**TO DO:** Find all the lines with "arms" and gather them.

**DATA FOR THIS TASK:**
◆ ◆ ◆ ◆

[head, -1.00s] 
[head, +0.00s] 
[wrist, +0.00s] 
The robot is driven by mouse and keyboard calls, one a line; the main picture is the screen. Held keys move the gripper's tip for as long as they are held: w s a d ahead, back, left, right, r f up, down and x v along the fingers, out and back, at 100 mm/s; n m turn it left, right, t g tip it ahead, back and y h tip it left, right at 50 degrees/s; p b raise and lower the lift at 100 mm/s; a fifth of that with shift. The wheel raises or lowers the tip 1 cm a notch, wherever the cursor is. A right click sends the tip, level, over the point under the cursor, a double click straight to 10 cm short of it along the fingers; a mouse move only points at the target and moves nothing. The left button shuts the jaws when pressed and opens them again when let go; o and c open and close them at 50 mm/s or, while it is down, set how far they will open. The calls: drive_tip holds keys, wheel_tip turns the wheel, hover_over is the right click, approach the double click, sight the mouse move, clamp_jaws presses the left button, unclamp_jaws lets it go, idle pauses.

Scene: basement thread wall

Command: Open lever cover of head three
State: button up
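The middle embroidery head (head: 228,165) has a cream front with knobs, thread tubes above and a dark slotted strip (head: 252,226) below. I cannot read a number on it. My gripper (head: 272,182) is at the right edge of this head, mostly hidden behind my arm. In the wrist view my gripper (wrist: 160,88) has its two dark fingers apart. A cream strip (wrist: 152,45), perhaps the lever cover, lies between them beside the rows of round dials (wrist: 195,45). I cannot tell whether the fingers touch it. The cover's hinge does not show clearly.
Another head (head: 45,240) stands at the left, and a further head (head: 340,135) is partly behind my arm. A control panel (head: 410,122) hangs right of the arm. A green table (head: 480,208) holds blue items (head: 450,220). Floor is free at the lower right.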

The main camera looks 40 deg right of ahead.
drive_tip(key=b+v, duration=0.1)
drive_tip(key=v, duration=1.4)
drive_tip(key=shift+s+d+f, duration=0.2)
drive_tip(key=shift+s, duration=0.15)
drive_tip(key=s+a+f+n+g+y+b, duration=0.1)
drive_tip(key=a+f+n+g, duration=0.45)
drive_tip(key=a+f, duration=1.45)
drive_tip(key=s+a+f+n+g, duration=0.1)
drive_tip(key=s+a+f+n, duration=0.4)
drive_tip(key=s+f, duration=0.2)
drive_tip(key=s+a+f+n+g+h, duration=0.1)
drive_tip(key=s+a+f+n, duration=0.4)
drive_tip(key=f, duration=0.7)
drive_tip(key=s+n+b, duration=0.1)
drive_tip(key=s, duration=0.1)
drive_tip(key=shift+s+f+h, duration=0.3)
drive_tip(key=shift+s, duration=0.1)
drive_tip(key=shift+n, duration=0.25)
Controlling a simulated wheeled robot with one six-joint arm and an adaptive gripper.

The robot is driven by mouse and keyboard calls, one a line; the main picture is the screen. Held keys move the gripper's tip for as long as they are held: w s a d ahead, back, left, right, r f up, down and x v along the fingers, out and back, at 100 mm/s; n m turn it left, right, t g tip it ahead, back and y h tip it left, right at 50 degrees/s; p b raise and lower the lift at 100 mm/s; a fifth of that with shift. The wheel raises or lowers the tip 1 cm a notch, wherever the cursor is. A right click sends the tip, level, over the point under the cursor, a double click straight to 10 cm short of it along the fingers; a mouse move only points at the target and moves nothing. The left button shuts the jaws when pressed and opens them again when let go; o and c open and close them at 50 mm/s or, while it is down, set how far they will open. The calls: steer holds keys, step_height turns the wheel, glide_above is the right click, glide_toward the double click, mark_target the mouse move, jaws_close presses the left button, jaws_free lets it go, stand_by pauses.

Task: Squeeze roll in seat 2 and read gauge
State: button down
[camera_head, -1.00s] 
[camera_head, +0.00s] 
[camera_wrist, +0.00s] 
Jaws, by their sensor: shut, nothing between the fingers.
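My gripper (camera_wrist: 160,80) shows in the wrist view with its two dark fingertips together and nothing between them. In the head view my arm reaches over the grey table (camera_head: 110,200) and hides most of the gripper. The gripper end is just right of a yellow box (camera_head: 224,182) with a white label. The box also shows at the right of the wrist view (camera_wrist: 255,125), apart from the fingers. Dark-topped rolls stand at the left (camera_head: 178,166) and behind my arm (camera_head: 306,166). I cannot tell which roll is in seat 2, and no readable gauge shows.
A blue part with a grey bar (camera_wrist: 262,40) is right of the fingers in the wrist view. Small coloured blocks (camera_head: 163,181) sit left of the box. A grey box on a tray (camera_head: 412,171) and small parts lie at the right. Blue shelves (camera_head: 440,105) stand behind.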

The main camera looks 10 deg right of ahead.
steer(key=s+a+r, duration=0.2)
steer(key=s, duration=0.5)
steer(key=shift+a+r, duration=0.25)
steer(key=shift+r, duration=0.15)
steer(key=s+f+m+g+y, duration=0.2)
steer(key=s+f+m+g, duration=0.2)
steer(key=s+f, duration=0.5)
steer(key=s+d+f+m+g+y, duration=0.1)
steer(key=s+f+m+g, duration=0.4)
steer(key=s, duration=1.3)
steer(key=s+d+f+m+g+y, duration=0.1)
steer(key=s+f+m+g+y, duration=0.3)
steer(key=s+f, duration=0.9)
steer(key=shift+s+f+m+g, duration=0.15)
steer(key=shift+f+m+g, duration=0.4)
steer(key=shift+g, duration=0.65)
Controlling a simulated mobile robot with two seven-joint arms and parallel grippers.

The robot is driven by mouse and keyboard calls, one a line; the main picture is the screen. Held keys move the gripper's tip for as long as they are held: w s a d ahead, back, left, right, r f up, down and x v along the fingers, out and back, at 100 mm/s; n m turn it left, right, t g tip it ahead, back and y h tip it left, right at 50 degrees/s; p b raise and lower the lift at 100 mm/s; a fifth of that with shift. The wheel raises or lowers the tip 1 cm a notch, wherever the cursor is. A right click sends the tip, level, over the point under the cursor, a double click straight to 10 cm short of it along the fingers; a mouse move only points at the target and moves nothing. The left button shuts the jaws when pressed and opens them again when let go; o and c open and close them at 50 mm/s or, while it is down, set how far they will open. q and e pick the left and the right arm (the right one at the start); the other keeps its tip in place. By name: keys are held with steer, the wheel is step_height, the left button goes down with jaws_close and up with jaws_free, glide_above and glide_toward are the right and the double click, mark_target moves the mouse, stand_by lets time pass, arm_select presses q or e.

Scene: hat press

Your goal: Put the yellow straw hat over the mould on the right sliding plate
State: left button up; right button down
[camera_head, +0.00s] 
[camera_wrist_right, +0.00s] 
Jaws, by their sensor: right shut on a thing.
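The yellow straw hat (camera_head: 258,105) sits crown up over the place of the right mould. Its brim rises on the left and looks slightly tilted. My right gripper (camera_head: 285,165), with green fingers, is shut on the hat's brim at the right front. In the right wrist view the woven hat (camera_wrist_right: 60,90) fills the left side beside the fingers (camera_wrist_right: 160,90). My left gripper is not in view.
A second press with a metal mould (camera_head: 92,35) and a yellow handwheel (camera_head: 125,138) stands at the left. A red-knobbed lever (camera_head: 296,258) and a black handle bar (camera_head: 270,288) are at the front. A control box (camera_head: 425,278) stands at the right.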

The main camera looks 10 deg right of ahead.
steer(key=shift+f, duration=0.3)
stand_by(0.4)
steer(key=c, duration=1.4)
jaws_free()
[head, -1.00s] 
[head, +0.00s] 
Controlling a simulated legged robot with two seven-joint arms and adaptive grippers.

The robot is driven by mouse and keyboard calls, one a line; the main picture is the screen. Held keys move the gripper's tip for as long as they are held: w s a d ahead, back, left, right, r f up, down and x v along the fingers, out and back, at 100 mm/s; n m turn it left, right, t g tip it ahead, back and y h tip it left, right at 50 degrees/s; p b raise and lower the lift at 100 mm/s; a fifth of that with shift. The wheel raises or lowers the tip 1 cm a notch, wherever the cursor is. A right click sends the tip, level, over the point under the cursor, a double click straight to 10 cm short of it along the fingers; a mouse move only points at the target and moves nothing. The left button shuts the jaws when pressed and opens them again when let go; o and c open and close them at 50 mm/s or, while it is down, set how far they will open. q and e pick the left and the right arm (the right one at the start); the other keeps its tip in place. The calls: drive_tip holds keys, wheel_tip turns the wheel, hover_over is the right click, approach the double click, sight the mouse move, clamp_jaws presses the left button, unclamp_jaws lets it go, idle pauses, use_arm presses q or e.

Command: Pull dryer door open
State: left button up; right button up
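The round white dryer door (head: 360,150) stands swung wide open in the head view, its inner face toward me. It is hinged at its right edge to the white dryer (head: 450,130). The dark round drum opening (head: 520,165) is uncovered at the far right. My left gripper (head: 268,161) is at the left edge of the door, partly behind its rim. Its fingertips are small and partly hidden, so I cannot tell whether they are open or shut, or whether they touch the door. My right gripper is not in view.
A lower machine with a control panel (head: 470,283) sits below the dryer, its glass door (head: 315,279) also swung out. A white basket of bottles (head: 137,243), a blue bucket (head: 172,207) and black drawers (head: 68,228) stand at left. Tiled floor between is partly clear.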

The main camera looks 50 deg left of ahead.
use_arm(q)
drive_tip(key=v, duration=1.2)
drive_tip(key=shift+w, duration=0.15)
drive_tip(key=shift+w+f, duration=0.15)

◆ ◆ ◆ ◆

**WRITTEN SOLUTION:**
Controlling a simulated mobile robot with two seven-joint arms and parallel grippers.
Controlling a simulated legged robot with two seven-joint arms and adaptive grippers.

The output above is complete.